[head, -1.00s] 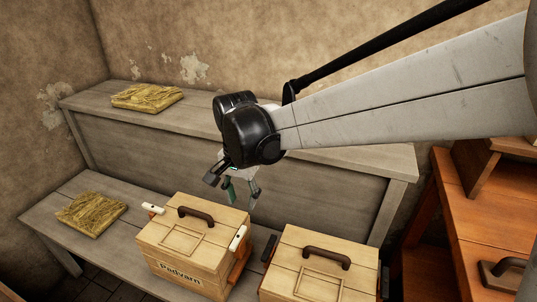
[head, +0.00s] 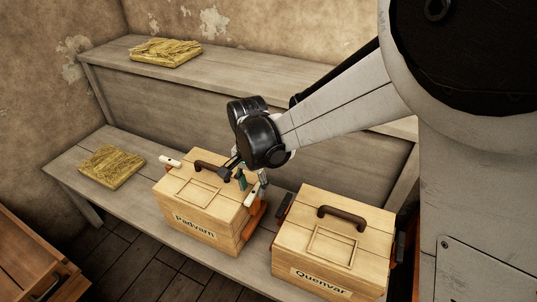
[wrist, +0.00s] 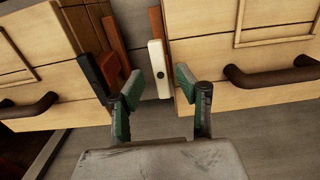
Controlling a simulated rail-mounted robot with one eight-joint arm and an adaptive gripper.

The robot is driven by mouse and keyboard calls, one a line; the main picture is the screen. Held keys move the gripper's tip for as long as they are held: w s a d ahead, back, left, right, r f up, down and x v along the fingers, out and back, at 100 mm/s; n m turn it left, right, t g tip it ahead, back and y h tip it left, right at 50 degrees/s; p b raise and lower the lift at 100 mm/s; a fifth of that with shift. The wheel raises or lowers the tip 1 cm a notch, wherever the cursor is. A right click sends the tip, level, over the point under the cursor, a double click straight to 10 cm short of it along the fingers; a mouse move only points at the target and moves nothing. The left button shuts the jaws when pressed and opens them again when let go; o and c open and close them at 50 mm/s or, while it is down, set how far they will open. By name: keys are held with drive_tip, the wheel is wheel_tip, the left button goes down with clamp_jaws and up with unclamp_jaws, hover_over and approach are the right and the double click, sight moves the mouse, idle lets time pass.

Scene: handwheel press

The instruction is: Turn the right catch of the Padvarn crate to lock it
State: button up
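The Padvarn crate (head: 190,215) is a pale wooden box with a dark handle, standing on the lower bench. Its right catch (head: 254,195) is a white bar at the right edge of the lid; it also shows in the wrist view (wrist: 157,62). A matching white left catch (head: 170,160) sits at the opposite edge. My gripper (head: 252,180) is open, just above the right catch. In the wrist view my gripper's green-padded fingers (wrist: 155,98) are apart, with the white catch showing beyond the gap. I cannot tell whether either finger touches it.
The Quenvar crate (head: 328,250), with black catches, stands close on the right, leaving a narrow gap. An orange part (head: 253,219) sits on the Padvarn crate's right side. Straw-like slabs lie on the lower bench (head: 111,166) and upper shelf (head: 165,52). Bench left of Padvarn is mostly clear.

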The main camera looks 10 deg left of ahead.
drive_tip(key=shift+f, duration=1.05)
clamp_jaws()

• _To be done_
Repeat word for word the lines from the line with "The robot is" to the line with "The instruction is: Turn", both lines included.

• _Problem solution_
The robot is driven by mouse and keyboard calls, one a line; the main picture is the screen. Held keys move the gripper's tip for as long as they are held: w s a d ahead, back, left, right, r f up, down and x v along the fingers, out and back, at 100 mm/s; n m turn it left, right, t g tip it ahead, back and y h tip it left, right at 50 degrees/s; p b raise and lower the lift at 100 mm/s; a fifth of that with shift. The wheel raises or lowers the tip 1 cm a notch, wherever the cursor is. A right click sends the tip, level, over the point under the cursor, a double click straight to 10 cm short of it along the fingers; a mouse move only points at the target and moves nothing. The left button shuts the jaws when pressed and opens them again when let go; o and c open and close them at 50 mm/s or, while it is down, set how far they will open. By name: keys are held with drive_tip, the wheel is wheel_tip, the left button goes down with clamp_jaws and up with unclamp_jaws, hover_over and approach are the right and the double click, sight moves the mouse, idle lets time pass.

Scene: handwheel press

The instruction is: Turn the right catch of the Padvarn crate to lock it

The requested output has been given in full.